Does it seem harsh or un-Christian-like to you to refer to a child rapist as a pervert and a dirtbag? Or to call someone who would terrorize her own 2-year old to the point that he can’t catch his breath and is gasping for air, and then laugh at his panic, a sadist and a sociopath? Or to call a mother who stays married to the pedophile who raped her child, fails to do anything to protect that child, and then tops it all off by babysitting OTHER PEOPLE’S children and leaving them alone with the pervert so he can (and did) rape THEM too, a lowlife who belongs in the cell next to him? Is calling a baby-killer a “murderer” going to hurt his poor widdle feelings? Is there even a name bad enough, or should I say “descriptive” enough, to call a mother who would set up her own child to be raped repeatedly by her husband, to keep him from focusing his attention on HER? What about a father who pimps out his children to his friends for money and beer? Or the jackass who has a fight with his girlfriend and then beats their 5-week old baby to death for spite- to get back at her? Or the parents who lock their child in a room for seven years, make her use a litter box for a bathroom, and starve her so badly that she weighs only 35 pounds when she finally dies?

Hey, they are what they are. I’m not here to help them feel good about themselves. Seriously, what else would you call them? What would be the politically correct way to refer to scum like this? “Slightly irresponsible”? “Child torture-challenged”? “Having low self-esteem which results in unintentional acting-out of their frustrations and beating the baby”? “Having boundary issues with sexually touching children”? “Being a little temperamental- sometimes resulting in accidentally going too far and killing a child ”? Oh, pull-eeze. Enough, already.

Someone who LIKES to see pain and gets their jollies by making a helpless victim suffer IS a sadist. That’s the definition of the word “sadist.” A person who remorselessly and brutally inflicts his malice and violence on an innocent target, has absolutely no conscience or compassion about it, and in fact often then tries to use what he did to elicit sympathy for HIMSELF, IS a sociopath. That’s what a sociopath IS. No, really. Look it up. Let’s not disrespect the victims and minimize their experiences and pain by making up more pleasant sounding euphemisms to cover up their abusers’ true natures. That sends a false message to victims and to the world- that what was done to them wasn’t really so bad. But it WAS, so let’s stop beating around the bush. Let’s stand up and make our disapproval of and contempt for their abusers loud and clear. Tell it like it is.

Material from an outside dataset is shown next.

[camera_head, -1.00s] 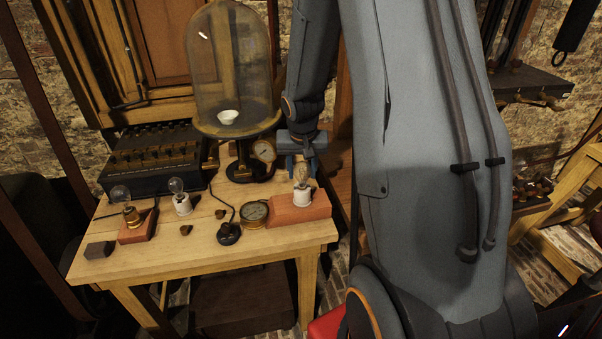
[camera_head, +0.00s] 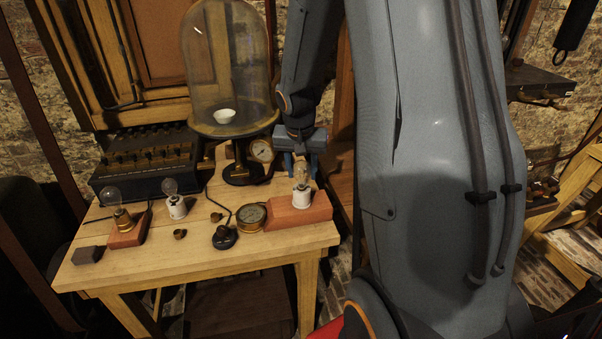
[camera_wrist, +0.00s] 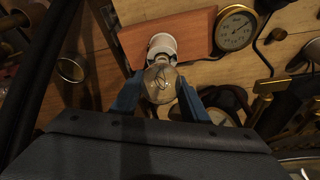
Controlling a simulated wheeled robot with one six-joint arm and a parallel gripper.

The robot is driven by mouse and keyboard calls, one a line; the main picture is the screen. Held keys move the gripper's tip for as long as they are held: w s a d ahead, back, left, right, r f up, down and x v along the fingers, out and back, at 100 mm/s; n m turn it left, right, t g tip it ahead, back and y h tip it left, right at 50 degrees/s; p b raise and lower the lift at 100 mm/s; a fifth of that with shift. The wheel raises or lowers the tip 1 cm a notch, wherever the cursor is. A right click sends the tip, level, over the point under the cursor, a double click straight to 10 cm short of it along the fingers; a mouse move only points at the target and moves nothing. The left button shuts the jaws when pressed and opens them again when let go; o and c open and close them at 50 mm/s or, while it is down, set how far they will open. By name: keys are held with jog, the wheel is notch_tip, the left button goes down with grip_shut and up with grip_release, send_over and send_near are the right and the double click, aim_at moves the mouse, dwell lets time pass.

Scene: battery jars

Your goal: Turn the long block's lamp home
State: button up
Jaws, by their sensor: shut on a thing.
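The long block (camera_head: 298,212) is a reddish wooden block at the right end of the table, with a white lamp holder (camera_head: 301,196) on it. Its lamp (camera_wrist: 160,84) is a clear glass bulb with a visible filament, standing over the white holder in the wrist view. My gripper (camera_wrist: 161,98) has its blue fingers on either side of the bulb, shut on it. In the head view my gripper (camera_head: 301,158) is above the block and partly hides the bulb. I cannot tell how deep the lamp sits in its holder.
A round brass gauge (camera_head: 251,216) stands close left of the block. A glass bell jar (camera_head: 229,75) stands behind. A small block with a bulb (camera_head: 125,234), a white holder with a bulb (camera_head: 176,206) and a black switch (camera_head: 224,237) lie further left. The table front (camera_head: 200,265) is bare.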

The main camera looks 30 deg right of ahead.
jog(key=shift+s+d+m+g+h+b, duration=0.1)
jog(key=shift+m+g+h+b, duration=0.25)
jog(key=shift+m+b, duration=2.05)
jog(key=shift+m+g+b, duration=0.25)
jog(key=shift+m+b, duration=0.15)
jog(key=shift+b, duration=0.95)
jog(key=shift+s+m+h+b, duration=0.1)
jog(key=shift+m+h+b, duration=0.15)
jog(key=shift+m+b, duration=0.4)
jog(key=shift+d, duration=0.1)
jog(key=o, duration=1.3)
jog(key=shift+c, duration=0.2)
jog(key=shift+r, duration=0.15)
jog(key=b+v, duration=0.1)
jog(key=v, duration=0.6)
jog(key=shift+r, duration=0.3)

Jesus certainly didn’t pull any punches when he called the Pharisees just about every name there was in the book at the time. Hypocrites, snakes, brood of vipers, unclean, greedy, whitewashed tombs full of dead men’s bones, blind fools, full of wickedness, sons of hell (Matthew 23: 13-33). He used the strongest possible language of his day to denounce them. He made an example of them. He spoke, not just directly to the Pharisees, but for the benefit of everyone else within earshot. Do you think the people who heard him got his point? Evil is evil. It is never un-Christian-like to tell the truth, nor is it un-Christian-like to use strong language when you tell it.

This is not a subject we need to be wishy-washy, calm, or easy-going about. We don’t need to phrase it kindly lest we insult a dirtbag or offend his partners-in-crime. Using strong language to describe abusers and their enablers serves a purpose. It gets people’s attention. It underscores for them just how disgusting, shameful, and, yes, EVIL, the behavior of these so-called “parents” is, and how disgusting, shameful, and EVIL the parents themselves are. It says if you protect an abuser by tolerating or minimizing abuse, then you are just as guilty as he is. It brings things that are often hushed-up or whispered about out into the open, and gives others the courage to stand up and tell it like it is, too. It makes a big deal out of something that many people would just as soon pretend isn’t happening or isn’t really that bad. It makes it UNACCEPTABLE to ACCEPT abuse. It drives home the point that abuse, and enabling abuse, is NOT “accidental.” It is NOT something “they can’t help.” It is NOT a “mistake” or a “misunderstanding.” It is DESPICABLE. It is INTENTIONAL, DELIBERATE, and supremely SELFISH. Abusers victimize others to get their own needs met, and their enablers allow it, and even encourage it, to make their own lives easier and to get their own needs met. It’s a sick, twisted dynamic.

And they continue until they are exposed, or better yet, arrested. They continue until the silence is broken. They continue until we stop circumventing the issues, molly-coddling them, walking on eggshells around them, and talking about them in nice, mild, smiley-face terms- terms that are vague, deceptive, and fail to present the TRUE picture and emphasize the gravity of it to the listener. It’s not OUR fault if the truth is ugly.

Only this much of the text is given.